Изменить стиль страницы
Музыка мне больше не нужна.
Музыка мне больше не слышна.
Пусть себе, как черная стена,
К звездам подымается она,
Пусть себе, как черная волна,
Глухо рассыпается она.
Ничего не может изменить
И не может ничему помочь
То, что только плачет, и звенит,
И туманит, и уходит в ночь…

(«Музыка мне больше не нужна…»)

В этих строках Георгий Иванов напророчил дальнейшую судьбу русской поэзии зарубежья и своей в частности. Стихотворение несет в себе разгадку последовавшего по окончании «Распада атома» многолетнего молчания Георгия Иванова как поэта. «Музыка мне больше не слышна…» — но какие же стихи без музыки, особенно для современника Блока! «За десять тысяч франков берусь написать точно такие же "Розы"», — говорил он, зная, что это были бы пусть и безупречные, но искусственные цветы. От «Роз» он никогда не отказался бы, как, например, отказался от «Памятника славы». Одному своему корреспонденту он писал: «Если не знаете "Роз" — не знаете самого ядра моей поэзии».

Роману Гулю он сообщал; «У меня стихов, собственно, сколько угодно, но я их рву, чтобы избежать соблазна написать то же самое, т.е. повторить пройденное». Стихотворение часто приходило в готовом виде, он просто записывал его. Но затем оказывалось, что он должен заменить какое-то слово, строку, и она не давалась неделями.

Георгий Адамович написал пессимистическую статью «Невозможность поэзии». Удержится ли что-либо живое после всего, что было сделано в русской и мировой литературе? Возможно ли ее развитие? Наступит ли для поэзии двадцать первый век? Причину таких сомнений следовало хорошо проиллюстрировать, и Адамович назвал в качестве примера творчество Георгия Иванова; «Он не пишет, а дописывает, искусно смешивая обрывки надежд и мыслей, и притом, слава Богу, без уступок какому-либо модернизму. Но насчет возможности развития своих приемов он, надо думать, не обольщается сам». Все же подход Георгия Иванова был иным. «Всегда должно быть хоть гирше, да иньше. Или молчать», – говорил он. В каждом своем, без исключения, новом сборнике он был новым.

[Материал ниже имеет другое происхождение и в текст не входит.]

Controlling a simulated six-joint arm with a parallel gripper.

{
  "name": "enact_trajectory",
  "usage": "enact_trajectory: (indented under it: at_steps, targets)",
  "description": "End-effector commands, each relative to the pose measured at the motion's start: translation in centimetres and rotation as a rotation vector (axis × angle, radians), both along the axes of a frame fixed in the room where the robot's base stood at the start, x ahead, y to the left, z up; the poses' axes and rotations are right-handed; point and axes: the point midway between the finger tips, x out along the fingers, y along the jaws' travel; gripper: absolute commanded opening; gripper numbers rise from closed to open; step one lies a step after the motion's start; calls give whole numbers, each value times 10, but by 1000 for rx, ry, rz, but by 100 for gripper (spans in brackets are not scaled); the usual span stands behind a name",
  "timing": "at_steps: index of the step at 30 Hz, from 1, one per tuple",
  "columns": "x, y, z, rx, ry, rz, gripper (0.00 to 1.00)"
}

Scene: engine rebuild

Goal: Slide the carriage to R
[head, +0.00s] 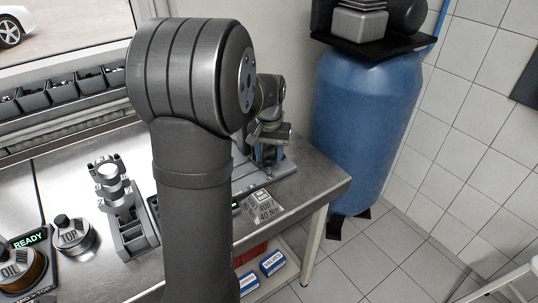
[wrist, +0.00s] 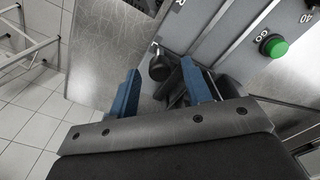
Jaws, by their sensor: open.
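My gripper (wrist: 160,68) is open in the wrist view, with one blue finger on each side. A dark rounded knob (wrist: 158,66) on a stem shows between the fingertips, apart from both as far as I can see. It seems to belong to the carriage, but the carriage body is not clear. A grey rail-like fixture (wrist: 212,32) runs beside it. In the head view my gripper (head: 268,140) is low at the grey fixture (head: 250,183) on the bench's right end. My arm hides much of this fixture.
A green GO button (wrist: 274,46) sits on the panel to the right. The bench edge (head: 325,190) is close by, with a blue tank (head: 365,125) beyond. OIL (head: 22,268) and TOP (head: 73,238) parts and a grey stand (head: 128,215) are at left.

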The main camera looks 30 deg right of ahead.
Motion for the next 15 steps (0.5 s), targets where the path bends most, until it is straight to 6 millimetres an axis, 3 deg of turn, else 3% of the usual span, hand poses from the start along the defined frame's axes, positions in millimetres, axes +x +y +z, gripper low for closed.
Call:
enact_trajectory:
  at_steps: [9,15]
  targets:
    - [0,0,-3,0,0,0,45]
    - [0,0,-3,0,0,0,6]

Каждая последующая поэтическая книга была «гирше» предыдущей, но звучала иначе, повторения пройденного не было. В поэтическом цикле автор обычно знает или чувствует, какое именно стихотворение задает тональность всему в целом. «Дневник весь существует благодаря "На юге Франции…" и "Отзовись…"».

На юге Франции прекрасны
Альпийский холод, нежный зной.
Шипит суглинок желто-красный
Под аметистовой волной.
……………………………………..
В лучах расцвета-увяданья,
В узоре пены и плюща,
Сияет вечное страданье,
Крылами чаек трепеща.

Гуль пишет ему 25 мая 1953 года: «Первая строфа Вашего Дневника — просто гениальна — в ней такая магия, что физиологически хочется "грациозного"». Он имел в виду самое начало «Дневника», печатавшегося в «Новом Журнале»: «Насладись, пока не поздно, / Ведь искать недалеко, / Тем, что в мире грациозно, / Грациозно и легко». «Дневник» создавался с мыслью о России, но присутствовал в нем и образ узкого круга понимающих, нескольких человек, к которым поэт обращался. Это дневник моей странной жизни – мог бы он сказать, и его собственное определение «странный» было бы тут решающим.

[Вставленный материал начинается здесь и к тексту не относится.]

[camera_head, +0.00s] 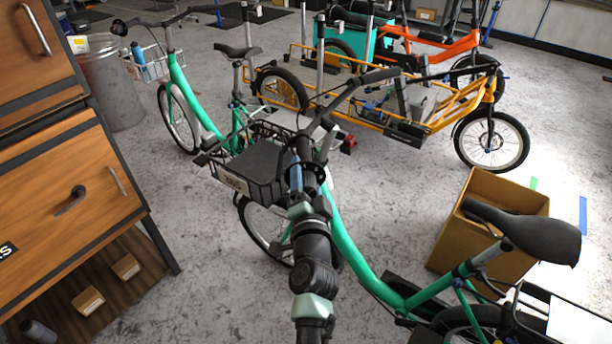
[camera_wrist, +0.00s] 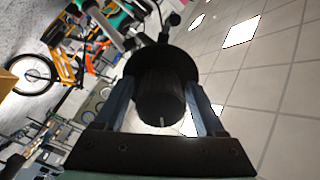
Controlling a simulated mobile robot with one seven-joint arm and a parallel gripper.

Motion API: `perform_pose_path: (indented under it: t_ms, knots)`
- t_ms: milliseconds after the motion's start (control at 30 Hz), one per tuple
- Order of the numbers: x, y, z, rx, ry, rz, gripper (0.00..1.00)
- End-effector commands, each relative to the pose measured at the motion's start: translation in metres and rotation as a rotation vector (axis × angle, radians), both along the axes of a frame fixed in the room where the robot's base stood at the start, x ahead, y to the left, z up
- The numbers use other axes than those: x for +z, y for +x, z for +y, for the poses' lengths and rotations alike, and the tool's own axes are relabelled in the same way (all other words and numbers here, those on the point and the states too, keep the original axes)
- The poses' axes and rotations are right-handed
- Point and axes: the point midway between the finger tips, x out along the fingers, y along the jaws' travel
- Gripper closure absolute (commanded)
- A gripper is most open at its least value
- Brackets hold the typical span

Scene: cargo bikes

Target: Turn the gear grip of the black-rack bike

Он мыслил исторически, когда мыслил, а не предавался апатии или чтению американских и английских полицейских романов. В 1930-е годы он написал историческую «Книгу о последнем царствовании». В 1920-е — «Петербургские зимы», где более, чем точность фактов, его интересовали воздух эпохи, дух времени, неповторимая атмосфера серебряного века, которой он дышал в годы юности — то, что было и что никогда не повторится. Он ценил мемуары Зинаиды Гиппиус «Живые лица», считая их «много человечней», чем воспоминания Владислава Ходасевича. Двухтомник Гиппиус написан «метафизически правдиво», говорил Георгий Иванов и с этим же критерием подходил к своим «Петербургским зимам», за которые его столько упрекали и каждый раз — на уровне фактов — справедливо, поскольку там и тут факты переплетались с фантазией.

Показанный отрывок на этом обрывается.